TBT…

After the last two weeks, I just flat don’t want to adult anymore… Sigh…

Please say a prayer for those sailor’s families from the McCain and the Fitzgerald, they died protecting America for you.

The depth of the BS is getting to the point that I’m drowning, and doubting I can even save the watch.

But there ‘are’ some memories that do bring a smile to this tired old face. How many of us busted our asses with these? Nothing like trying to get them to fit, then trying to skate down the street… Helmet? Elbow pads? Knee pads?

Nope, bust your butt, and either get up and keep going, or walk home and give up on them… I seem to remember they cost something like $5, brand new!

The more fun one, was the Coke boxes! My uncle had one of these in his store, and it used COLD water to keep the bottles cold. He had 6 oz bottles, and I think they were a whole dime! But I had to give the bottle back… sigh…

I’ll just throw one more in, cause I’m in THAT kind of mood… My family, both mother and dad, were adults during the depression. Neither had a high school education, but they had a work ethic that didn’t quit. We didn’t have a lot of money, especially after my dad died when I was nine. If I wanted something, I had to EARN the money to buy it. We didn’t go hungry, but it wasn’t steak every night (more like once a month). We grew our own vegetables, butchered our own chickens, and the extended family did a couple of hogs in the fall, and usually a cow a year, at the family reunions.

I would really prefer NOT to live though interesting times again, I did that in the Navy.
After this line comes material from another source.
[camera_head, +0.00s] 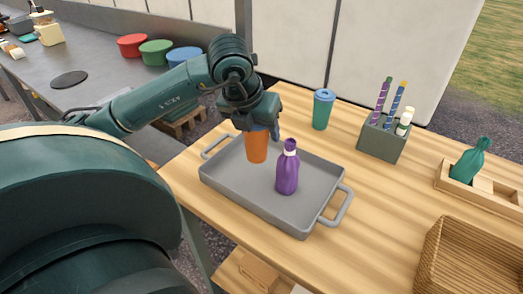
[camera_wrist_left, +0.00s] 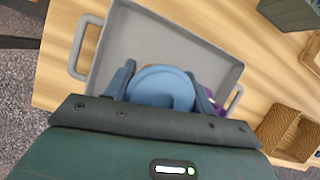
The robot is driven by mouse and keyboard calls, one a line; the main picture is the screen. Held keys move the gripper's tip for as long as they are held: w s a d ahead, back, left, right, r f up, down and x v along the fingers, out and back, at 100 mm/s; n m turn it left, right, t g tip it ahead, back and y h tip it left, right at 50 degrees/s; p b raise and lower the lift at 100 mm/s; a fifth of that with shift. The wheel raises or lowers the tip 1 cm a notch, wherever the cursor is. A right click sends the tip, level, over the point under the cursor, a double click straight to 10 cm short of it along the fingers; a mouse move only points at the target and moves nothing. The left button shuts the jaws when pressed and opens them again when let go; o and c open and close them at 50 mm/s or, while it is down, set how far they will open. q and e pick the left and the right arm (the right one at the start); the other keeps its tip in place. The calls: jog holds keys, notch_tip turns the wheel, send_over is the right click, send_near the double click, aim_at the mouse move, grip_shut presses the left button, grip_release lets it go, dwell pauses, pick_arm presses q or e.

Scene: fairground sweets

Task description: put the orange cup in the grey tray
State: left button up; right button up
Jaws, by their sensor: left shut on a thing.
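The orange cup (camera_head: 257,147) is upright, with a blue lid (camera_wrist_left: 161,88) that shows in the left wrist view. My left gripper (camera_head: 258,127) points down and is shut on the cup near its top; the fingers lie on both sides of the lid. The cup is over the left-back part of the grey tray (camera_head: 262,201), whose rim also shows in the left wrist view (camera_wrist_left: 97,62). I cannot tell whether the cup's base touches the tray floor. A purple bottle (camera_head: 287,172) stands in the tray, right of the cup. My right gripper is not in view.
A teal cup (camera_head: 322,110) stands behind the tray. A dark holder (camera_head: 382,140) with sticks, a wooden tray with a green bottle (camera_head: 470,160) and a wicker basket (camera_head: 465,262) are to the right. The tray's front part is bare.

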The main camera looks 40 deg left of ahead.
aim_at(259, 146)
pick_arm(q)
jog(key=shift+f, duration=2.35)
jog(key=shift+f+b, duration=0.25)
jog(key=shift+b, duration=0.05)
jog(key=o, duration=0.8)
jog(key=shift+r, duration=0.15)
Kicking the soapbox back in the corner now.

Comments

TBT… — 24 Comments

  1. I remember the roller skates and the skinned knees that went along with them. And a Coca Cola tasted better then from a glass bottle kept cold in the Coke box. I have pictures of my Dad as a kid wearing his white privilege overalls that were more holes than fabric. And the insanity sweeping my beloved America makes me not want to adult any more, either.

    You are spot on.

  2. I remember those skates and Coke boxes, too… and we weren’t exactly privileged, although my dad and mom managed to pull themselves up by their bootstraps and get my sister and I a good education — but it was hard, hard work. The last picture could be some of my dad’s cousins, though — his family came from one of them there hollers in the mountains of eastern Kentucky.
    And I’m tired and worried about this country and where it’s going, but that’s too long a story to be comment.

  3. My uncle had an old time general store in Rockcastle County, KY. It was also the post office for the “holler”. The Coke machine had every kind and flavor of sodie-pop you could imagine. Nehi’s, Moo-Cola, RC Cola, Coke, Pepsi AND…the first time I ever even heard of Mountain Dew. The bottles still had the hill billy with the jug cork shooting through his hat. Of course, being a kid that made us want to drink that Mountain Dew!

    Vicki, I have a picture of my mom taking a knee if front of a haystack with her dog, Bobby. She had her “school” bibs on. IE, the clean ones. She was the youngest of 10 and by then her older brothers and sisters could help with buying school clothes. That would have been in the late 30’s or early 40’s. Miss her, I do…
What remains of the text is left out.